## PROBLEM TO WORK ON
Single out the lines of the material that contain "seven" and copy them.

(Robot state and action records)

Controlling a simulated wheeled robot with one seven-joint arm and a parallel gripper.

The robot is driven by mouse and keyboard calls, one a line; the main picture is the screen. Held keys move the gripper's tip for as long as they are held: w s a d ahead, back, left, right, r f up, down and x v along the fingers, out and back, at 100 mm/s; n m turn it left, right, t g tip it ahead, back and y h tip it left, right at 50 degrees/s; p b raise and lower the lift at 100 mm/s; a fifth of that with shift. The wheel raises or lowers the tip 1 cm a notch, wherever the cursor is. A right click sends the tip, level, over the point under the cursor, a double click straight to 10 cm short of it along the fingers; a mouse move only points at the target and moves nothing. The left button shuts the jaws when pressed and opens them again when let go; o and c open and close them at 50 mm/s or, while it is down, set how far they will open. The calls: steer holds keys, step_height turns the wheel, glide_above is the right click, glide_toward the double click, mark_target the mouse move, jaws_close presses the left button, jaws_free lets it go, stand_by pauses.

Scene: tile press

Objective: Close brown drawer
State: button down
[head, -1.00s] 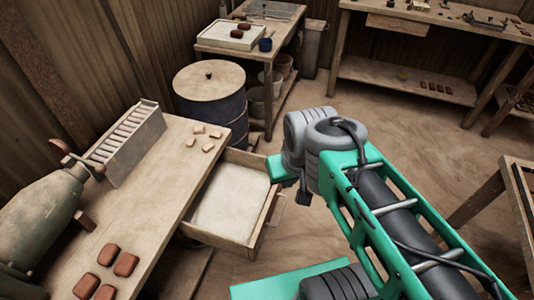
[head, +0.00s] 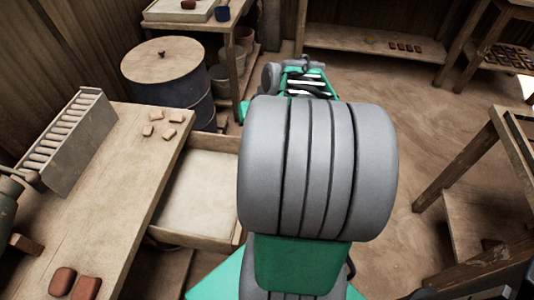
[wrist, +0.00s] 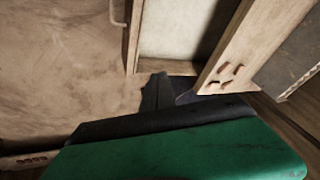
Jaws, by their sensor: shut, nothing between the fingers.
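The brown drawer (head: 200,192) stands pulled out from the right side of the wooden workbench (head: 108,205). It has a pale, empty-looking inside. In the head view my arm covers its front end and handle. The wrist view shows part of the drawer (wrist: 180,67), with its handle (wrist: 116,14) on the left side. My gripper (wrist: 158,90) is shut and empty, seen dark at the lower middle of the wrist view, close to the drawer's near side wall. I cannot tell whether it touches the wall. The head view does not clearly show the gripper.
On the bench are a rack of tiles (head: 68,142), several pale pieces (head: 157,123) and reddish tiles (head: 74,283). A dark barrel (head: 168,75) with a wooden lid stands beyond the bench. Open floor (head: 420,110) lies right of the drawer. Another wooden table (head: 480,160) stands at the right.

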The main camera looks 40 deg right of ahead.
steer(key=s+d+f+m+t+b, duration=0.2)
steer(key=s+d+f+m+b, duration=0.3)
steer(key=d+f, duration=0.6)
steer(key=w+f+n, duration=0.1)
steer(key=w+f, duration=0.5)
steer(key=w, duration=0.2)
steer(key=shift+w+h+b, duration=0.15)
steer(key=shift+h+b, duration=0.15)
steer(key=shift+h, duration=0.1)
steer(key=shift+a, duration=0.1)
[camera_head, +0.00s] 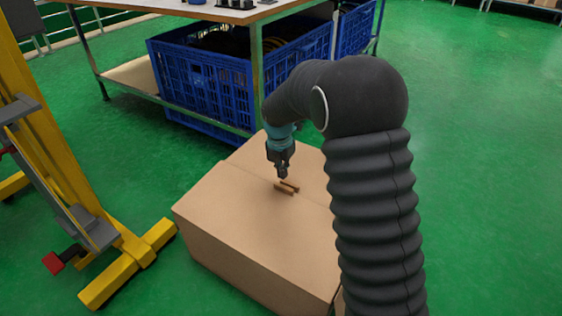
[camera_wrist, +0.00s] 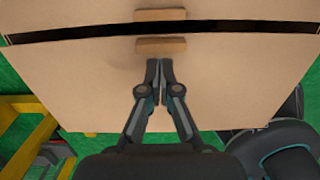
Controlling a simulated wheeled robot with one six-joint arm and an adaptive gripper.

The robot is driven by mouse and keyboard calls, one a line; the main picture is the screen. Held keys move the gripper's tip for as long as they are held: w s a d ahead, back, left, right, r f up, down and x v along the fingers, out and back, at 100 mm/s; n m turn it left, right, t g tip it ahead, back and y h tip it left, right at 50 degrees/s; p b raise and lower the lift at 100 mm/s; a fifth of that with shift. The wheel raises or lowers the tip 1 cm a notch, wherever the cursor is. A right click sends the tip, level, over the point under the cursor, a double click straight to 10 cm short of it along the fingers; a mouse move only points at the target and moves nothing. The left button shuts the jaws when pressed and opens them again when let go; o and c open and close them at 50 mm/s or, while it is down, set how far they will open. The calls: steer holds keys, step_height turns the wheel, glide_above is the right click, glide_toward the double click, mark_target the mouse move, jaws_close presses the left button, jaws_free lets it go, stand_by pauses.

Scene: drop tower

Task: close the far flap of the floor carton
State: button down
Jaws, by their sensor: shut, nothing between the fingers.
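The brown floor carton (camera_head: 245,222) stands on the green floor with both top flaps lying nearly flat. The far flap (camera_head: 262,155) also shows at the top of the wrist view (camera_wrist: 60,15). A narrow dark gap (camera_wrist: 90,32) separates it from the near flap (camera_wrist: 80,75). Each flap has a small brown tab beside the gap: the far tab (camera_wrist: 160,14) and the near tab (camera_wrist: 160,46). My gripper (camera_head: 282,175) is shut and empty. In the wrist view its fingertips (camera_wrist: 160,64) appear just short of the near tab; their height above the carton is unclear.
A yellow stand (camera_head: 130,255) with grey parts is left of the carton. A workbench (camera_head: 180,5) stands behind, with blue crates (camera_head: 205,85) beneath it, close to the carton's far side. Open green floor (camera_head: 480,150) lies to the right.

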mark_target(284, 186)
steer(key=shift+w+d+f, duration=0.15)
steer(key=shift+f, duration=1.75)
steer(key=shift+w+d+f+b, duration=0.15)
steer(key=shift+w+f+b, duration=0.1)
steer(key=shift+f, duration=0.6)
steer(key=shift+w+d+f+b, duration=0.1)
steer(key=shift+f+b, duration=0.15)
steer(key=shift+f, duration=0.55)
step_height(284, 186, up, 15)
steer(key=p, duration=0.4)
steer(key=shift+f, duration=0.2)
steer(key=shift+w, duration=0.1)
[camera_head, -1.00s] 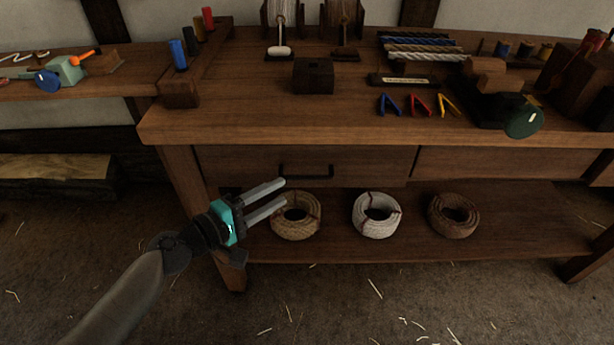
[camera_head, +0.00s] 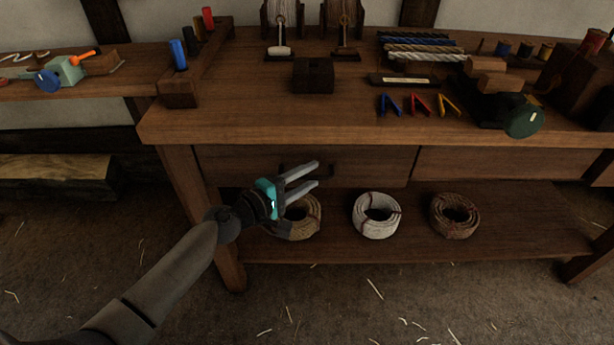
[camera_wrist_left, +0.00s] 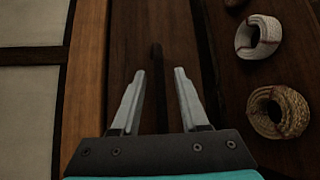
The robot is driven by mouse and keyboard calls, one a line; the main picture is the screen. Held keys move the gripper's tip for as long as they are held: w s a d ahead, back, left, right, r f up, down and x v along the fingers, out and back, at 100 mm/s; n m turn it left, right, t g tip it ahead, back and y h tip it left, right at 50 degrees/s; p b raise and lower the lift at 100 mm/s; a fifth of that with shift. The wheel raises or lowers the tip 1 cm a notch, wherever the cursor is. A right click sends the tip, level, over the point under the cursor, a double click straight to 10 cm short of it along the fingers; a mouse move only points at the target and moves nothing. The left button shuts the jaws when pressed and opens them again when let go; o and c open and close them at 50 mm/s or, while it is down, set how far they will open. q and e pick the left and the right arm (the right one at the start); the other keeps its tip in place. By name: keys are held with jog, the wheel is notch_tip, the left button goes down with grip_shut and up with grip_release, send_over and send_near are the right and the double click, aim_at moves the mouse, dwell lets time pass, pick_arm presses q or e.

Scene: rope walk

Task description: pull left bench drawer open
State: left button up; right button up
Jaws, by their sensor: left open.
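The left bench drawer (camera_head: 380,166) is a wide wooden front under the benchtop, and it looks shut. Its dark bar handle (camera_head: 325,168) is partly hidden behind my left gripper (camera_head: 317,174) in the head view. The gripper is open and empty, in front of the handle. In the left wrist view, the dark handle (camera_wrist_left: 158,85) shows between the two open fingers (camera_wrist_left: 158,95), a little beyond their tips as pictured. I cannot tell whether the fingers touch it. My right gripper is not in view.
On the lower shelf (camera_head: 340,245) sit a tan rope coil (camera_head: 306,222), a white coil (camera_head: 376,215) and a brown coil (camera_head: 455,215). The benchtop (camera_head: 250,115) holds clips, a dark block (camera_head: 313,76) and rope strands. A right drawer (camera_head: 510,164) is beside the left one.

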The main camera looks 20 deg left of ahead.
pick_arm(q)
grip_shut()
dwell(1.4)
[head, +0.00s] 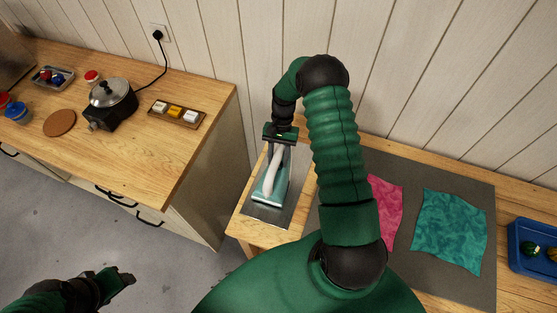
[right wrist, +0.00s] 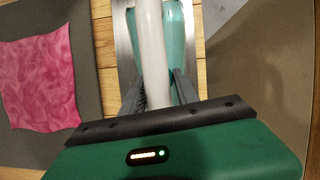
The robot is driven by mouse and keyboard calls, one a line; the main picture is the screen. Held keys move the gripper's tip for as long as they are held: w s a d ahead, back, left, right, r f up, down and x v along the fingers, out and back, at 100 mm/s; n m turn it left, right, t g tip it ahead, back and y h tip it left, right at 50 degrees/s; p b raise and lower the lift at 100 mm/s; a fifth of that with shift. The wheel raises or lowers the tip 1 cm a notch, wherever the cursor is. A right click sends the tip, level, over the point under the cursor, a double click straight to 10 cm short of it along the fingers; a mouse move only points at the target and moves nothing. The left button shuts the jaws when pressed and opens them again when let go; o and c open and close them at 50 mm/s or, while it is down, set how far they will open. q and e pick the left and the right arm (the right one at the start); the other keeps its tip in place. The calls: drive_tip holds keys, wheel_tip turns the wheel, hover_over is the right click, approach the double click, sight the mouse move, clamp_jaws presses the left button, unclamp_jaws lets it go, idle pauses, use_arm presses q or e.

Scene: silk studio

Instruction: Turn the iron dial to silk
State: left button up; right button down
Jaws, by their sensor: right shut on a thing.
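The teal iron (head: 284,188) with a white handle (head: 269,179) lies on a grey metal plate (head: 268,216) at the left end of the wooden bench. My right gripper (head: 280,152) is at the iron's far end. In the right wrist view, its two dark fingers (right wrist: 158,78) stand either side of the white handle (right wrist: 151,45), with teal body (right wrist: 175,35) beyond. It is shut on part of the iron; I cannot make out the dial or its setting. My left gripper (head: 124,279) is at the lower left, away from the iron; its jaw opening is unclear.
Pink cloth (head: 385,205) and teal cloth (head: 449,229) lie on a grey mat (head: 400,271) right of the iron. A blue tray (head: 530,269) is at the far right.

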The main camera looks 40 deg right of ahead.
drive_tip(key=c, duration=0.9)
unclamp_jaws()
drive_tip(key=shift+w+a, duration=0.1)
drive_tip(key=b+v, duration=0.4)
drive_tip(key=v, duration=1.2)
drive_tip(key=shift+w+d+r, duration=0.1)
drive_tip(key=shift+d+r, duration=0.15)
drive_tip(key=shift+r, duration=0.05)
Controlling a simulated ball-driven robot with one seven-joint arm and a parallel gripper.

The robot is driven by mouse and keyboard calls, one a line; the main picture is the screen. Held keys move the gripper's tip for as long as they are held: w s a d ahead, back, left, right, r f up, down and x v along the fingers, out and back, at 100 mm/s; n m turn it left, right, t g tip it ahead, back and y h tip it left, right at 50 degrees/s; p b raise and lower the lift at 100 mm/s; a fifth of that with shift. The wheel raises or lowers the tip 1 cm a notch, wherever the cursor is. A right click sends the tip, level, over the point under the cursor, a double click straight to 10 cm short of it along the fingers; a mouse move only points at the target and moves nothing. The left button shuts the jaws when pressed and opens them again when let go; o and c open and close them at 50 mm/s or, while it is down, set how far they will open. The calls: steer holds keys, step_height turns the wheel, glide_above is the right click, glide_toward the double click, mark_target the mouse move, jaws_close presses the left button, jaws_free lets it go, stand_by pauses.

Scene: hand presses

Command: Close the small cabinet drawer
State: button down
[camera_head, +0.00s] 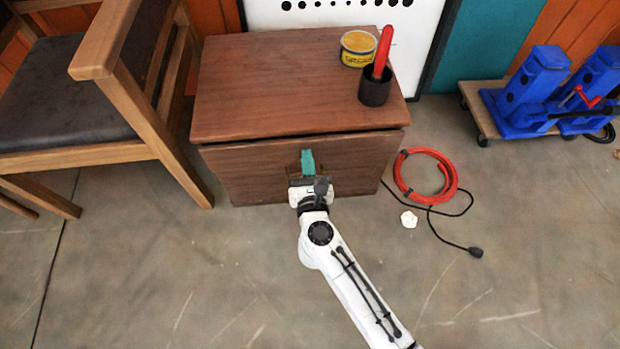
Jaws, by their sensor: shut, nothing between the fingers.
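The small wooden cabinet (290,80) stands on the floor in the upper middle of the view. Its drawer front (245,168) faces me, and a thin dark gap shows between its upper edge and the cabinet top, so it seems to stand out slightly. My gripper (308,163) is shut and empty, at the middle of the drawer front. Its teal tip lies over the wood there. Whether it touches the front cannot be told. The handle area is mostly hidden behind my gripper.
A yellow tin (357,50) and a dark cup (375,88) with a red-handled tool stand on the cabinet. A wooden chair (120,90) is close at the left. A red hose coil (447,180), black cable and small white object (408,219) lie at the right. Floor in front is clear.

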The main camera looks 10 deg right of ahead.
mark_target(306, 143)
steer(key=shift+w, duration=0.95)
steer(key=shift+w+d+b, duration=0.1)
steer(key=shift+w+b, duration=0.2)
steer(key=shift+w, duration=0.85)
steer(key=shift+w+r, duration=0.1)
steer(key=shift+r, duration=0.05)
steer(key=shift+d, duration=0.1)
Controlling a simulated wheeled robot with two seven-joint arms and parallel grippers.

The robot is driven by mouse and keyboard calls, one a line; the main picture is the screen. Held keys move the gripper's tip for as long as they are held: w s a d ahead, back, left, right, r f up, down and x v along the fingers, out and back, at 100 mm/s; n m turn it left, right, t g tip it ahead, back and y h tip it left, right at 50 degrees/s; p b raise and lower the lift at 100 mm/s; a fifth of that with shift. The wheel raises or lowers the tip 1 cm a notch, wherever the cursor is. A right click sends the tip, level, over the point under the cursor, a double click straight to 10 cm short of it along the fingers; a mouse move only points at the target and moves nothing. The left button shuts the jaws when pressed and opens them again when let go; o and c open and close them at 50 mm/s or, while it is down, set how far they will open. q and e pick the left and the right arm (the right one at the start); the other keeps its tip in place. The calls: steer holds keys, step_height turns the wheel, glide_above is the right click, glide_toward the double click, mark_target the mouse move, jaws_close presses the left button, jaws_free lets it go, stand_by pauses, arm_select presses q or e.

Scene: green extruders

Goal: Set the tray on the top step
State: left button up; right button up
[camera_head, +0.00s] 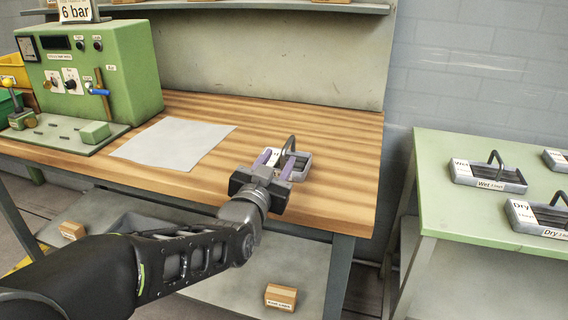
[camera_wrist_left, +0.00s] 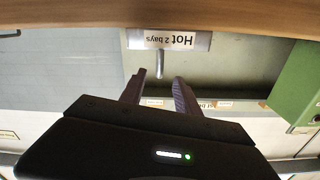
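A small grey tray (camera_head: 301,173) with an arched dark handle sits on the wooden bench near its right front edge. In the left wrist view the tray (camera_wrist_left: 136,40) appears upside down with a label reading "Hot 2 bays". My left gripper (camera_head: 275,158) is at the tray's near left side, its two purple fingers spread apart. In the wrist view the tray's handle shows between the fingertips of this gripper (camera_wrist_left: 157,82), with gaps on both sides. My right gripper is not in view. I cannot make out a stepped stand.
A green table (camera_head: 455,215) at the right bears grey trays labelled "Wet" (camera_head: 488,177) and "Dry" (camera_head: 535,217), and part of another. A green machine (camera_head: 130,60) and a white sheet (camera_head: 175,141) are on the bench's left. A shelf (camera_head: 250,5) runs above. Small boxes (camera_head: 281,297) lie below.

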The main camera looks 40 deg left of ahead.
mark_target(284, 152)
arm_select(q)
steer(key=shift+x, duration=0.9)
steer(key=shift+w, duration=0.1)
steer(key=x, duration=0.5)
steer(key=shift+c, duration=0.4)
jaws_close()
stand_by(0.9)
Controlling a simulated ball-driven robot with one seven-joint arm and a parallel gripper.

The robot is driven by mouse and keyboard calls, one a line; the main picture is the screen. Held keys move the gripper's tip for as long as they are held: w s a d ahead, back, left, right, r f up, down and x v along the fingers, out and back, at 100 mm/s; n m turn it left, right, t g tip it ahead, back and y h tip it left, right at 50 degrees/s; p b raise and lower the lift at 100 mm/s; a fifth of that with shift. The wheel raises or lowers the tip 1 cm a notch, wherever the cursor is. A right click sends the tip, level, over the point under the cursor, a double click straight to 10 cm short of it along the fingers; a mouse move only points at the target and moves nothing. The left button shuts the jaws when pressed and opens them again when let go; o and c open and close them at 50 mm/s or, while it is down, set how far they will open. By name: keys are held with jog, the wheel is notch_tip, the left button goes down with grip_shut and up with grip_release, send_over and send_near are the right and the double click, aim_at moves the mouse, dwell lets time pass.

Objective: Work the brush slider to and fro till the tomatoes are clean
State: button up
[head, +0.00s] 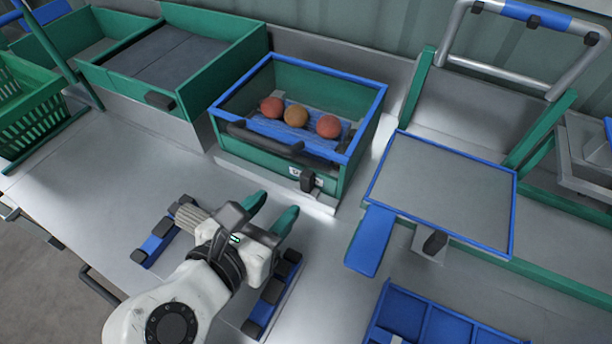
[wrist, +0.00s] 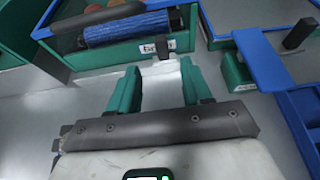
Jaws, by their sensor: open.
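A green washing box with a blue rim (head: 368,122) stands at the back middle of the bench. Inside, three tomatoes, one reddish (head: 271,107), one orange (head: 296,115) and one red (head: 328,126), lie in a row on a blue brush bed (head: 285,133). A dark knob (head: 307,182), apparently the brush slider, sticks out of the box front beside a white label; it also shows in the wrist view (wrist: 162,48). My gripper (head: 271,208) is open and empty in front of the box, its green fingers (wrist: 157,78) pointing toward the knob without touching it.
A dark bar handle (head: 265,139) crosses the box's front. To the right are a grey blue-edged panel (head: 445,190) and a blue tongue (head: 371,240). Blue racks with dark blocks (head: 158,240) flank my arm. A green crate (head: 30,110) stands far left.

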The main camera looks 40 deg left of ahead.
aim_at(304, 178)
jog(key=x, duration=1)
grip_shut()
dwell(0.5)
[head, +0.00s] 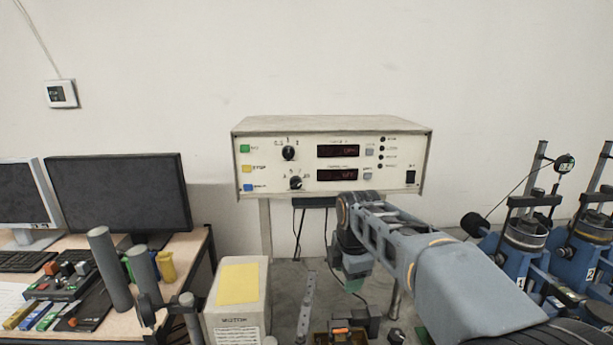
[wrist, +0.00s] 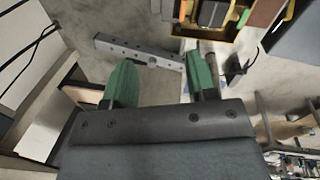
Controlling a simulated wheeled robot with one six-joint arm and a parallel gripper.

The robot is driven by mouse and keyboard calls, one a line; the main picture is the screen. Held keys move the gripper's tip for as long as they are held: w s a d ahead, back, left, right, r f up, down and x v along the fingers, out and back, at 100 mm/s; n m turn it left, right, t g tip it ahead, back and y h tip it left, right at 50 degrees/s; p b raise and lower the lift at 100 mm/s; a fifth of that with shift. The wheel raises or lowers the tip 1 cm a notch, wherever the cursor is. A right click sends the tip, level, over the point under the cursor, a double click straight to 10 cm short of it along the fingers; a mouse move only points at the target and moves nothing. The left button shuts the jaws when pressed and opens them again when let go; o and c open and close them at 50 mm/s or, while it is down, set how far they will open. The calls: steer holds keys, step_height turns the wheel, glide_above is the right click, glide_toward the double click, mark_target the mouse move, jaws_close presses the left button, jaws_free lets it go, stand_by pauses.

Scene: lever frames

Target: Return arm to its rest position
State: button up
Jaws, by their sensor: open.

## ANSWER
Controlling a simulated wheeled robot with one seven-joint arm and a parallel gripper.
Controlling a simulated ball-driven robot with one seven-joint arm and a parallel gripper.
Controlling a simulated wheeled robot with two seven-joint arms and parallel grippers.
Controlling a simulated ball-driven robot with one seven-joint arm and a parallel gripper.

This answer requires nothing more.